Posts - September 1, 2013 -

10 million steps with R

I'm a fan of code that is computationally intense, yet very dense in terms of lines. A sort of David / Goliath kinda thing, where a few choice keystrokes can take hours to process. Additionally, when the computation can result in aesthetically pleasing output, like a 3D plot of a random walk using R's rgl package, it's hard to resist tapping away on the keyboard for a bit.

One simple and easy example of this sort of David-script is random walk data generation. With a bunch of free time this Labor-Day Weekend, I decided to take R for a long walk. Here is the code for a single step:

# Take a step, given a previous position
step <- function(old) {
  return(old + sample(-1:1,3, replace=True))
}

Since R is all about concise vector manipulation, I decided to implement the walk through iterative vector addition. Given a previous position vector, in

R^3

, a random "move" vector

\vec{m}

whose components are each drawn at random from the set

\{-1,0,1\}

was created and added. To turn the steps into a walk, I decided on a number of iterations, and built up the dataset.

It was at this point that I got a real-world example of the overhead differences between raw, fixed dimension, matrices and unbounded data frames. My initial thought was to build up a data frame object from scratch, as follows:

# Walk a number of steps in R^3
walk <- function(steps) {
  path <- data.frame(x=c(0), y=c(0), z=c(0))
  for (s in 2:steps) {
    path[s,] <- step(path[s-1,])
  }
  return(path)
}

After running walk(), as defined above and for 1,000,000 steps, my computer quickly became unresponsive. At first I thought that this was simply due to the large number of iterations, which caused each random sample call to add up. However, having just poked around in Norman Matloff's "The Art of R Programming", I remembered the discussion around R data object types.

My original implementation turned out to have 2 unnecessarily taxing components. Firstly, the fact that data frames are an extension of the list class means that they inherit a bunch of unnecessary attributes for lists, such as arbitrary component types. Secondly, building up the data frame up from a small original size incurs huge cumulative costs, as with each call of

path[s,] <- step(path[s-1,])

R must copy the entire data frame, create a new one which is one row larger, and assign the new step.

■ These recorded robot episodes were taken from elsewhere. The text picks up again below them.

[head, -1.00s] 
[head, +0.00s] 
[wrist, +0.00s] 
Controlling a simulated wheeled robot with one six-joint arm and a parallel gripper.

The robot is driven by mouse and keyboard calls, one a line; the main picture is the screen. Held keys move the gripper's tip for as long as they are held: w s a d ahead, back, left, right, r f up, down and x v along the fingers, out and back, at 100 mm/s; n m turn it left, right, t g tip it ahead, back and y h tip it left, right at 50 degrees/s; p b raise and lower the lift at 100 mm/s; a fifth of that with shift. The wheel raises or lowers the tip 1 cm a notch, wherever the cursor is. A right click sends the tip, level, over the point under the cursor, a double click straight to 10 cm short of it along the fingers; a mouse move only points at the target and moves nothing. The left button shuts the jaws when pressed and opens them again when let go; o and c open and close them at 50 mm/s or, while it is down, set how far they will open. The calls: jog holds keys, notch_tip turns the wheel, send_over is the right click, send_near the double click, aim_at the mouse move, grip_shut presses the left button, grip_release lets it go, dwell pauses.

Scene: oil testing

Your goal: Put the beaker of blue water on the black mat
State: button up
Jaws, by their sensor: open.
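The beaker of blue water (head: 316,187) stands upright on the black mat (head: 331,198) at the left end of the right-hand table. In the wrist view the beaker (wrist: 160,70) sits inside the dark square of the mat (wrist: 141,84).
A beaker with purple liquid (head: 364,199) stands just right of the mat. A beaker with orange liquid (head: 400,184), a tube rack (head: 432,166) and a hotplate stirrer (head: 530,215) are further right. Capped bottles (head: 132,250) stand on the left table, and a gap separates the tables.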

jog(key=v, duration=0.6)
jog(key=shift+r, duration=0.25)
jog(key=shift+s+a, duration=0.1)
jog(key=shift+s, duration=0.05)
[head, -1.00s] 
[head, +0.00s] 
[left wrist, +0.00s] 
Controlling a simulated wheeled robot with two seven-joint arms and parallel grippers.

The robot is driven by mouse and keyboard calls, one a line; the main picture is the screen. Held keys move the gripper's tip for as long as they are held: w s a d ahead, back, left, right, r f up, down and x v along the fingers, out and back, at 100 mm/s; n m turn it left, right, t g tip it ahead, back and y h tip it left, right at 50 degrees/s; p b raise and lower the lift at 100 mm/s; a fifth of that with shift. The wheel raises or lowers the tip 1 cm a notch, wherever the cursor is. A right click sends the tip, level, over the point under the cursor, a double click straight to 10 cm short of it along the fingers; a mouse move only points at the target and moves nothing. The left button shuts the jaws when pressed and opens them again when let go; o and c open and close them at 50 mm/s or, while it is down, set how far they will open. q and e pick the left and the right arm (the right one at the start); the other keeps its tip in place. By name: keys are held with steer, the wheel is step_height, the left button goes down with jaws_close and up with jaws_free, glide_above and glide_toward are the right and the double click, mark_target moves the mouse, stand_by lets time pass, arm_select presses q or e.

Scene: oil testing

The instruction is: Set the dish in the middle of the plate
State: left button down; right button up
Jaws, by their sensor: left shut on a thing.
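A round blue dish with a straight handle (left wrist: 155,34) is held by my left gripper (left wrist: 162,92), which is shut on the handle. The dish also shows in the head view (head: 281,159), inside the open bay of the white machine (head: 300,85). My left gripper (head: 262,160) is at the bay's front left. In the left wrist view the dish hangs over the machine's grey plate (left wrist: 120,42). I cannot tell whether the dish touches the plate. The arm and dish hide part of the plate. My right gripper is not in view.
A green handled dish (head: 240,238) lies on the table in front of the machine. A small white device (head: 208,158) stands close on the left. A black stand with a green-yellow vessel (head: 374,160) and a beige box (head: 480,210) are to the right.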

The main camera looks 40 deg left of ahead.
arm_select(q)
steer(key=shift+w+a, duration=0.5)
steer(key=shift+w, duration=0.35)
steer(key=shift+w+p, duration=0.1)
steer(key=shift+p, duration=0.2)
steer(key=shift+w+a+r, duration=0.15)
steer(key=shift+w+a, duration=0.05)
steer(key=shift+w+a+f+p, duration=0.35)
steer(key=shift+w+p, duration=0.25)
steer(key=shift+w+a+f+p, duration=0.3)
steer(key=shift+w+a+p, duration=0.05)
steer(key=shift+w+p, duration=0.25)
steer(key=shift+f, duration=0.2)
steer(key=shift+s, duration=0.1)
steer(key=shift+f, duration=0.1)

To avoid both of these issues, I decided to define a correctly sized matrix object up front, and assign each step to the relevant index. The definition forwalk() then became the following:

# Walk a number of steps in R^3
walk <- function(steps) {
  path <- matrix(nrow=steps, ncol=3)
  path[1,] <- c(0,0,0)
  for (s in 2:steps) {
    path[s,] <-step(path[s-1,])
  }
  return(path)
}

Now, as the appropriate amount of memory for the storage object has been declared up front, there is no need to create a new, expanded, matrix at each step. Using the system.time() command, we can see the immense efficiency increase.

> steps <- 100000

# Using an unbounded data frame
> system.time(path <- walk(steps))
    user   system  elapsed
2257.740   85.384 2337.593

# Using a defined matrix
> system.time(path <- walk(steps))
   user  system elapsed
  1.050   0.005   1.059

Having determined a speedier method, I walked R for 10 million steps and plotted the matrix using plot3d() from rgl. Here was the path color coded chronologically, starting at the origin:

As this little project was all about making R work really hard, I decided to test the limits of my computer, as well as R's ability to deal with really big data. With the knowledge that R's maximum vector length is

2^{31} - 1

elements, I calculated the longest possible walk R could take. Since a matrix is just a long vector of each column sequentially concatenated, the longest 3 dimensional walk possible is

(2^{31} - 1)/3 = 715,827,882

steps.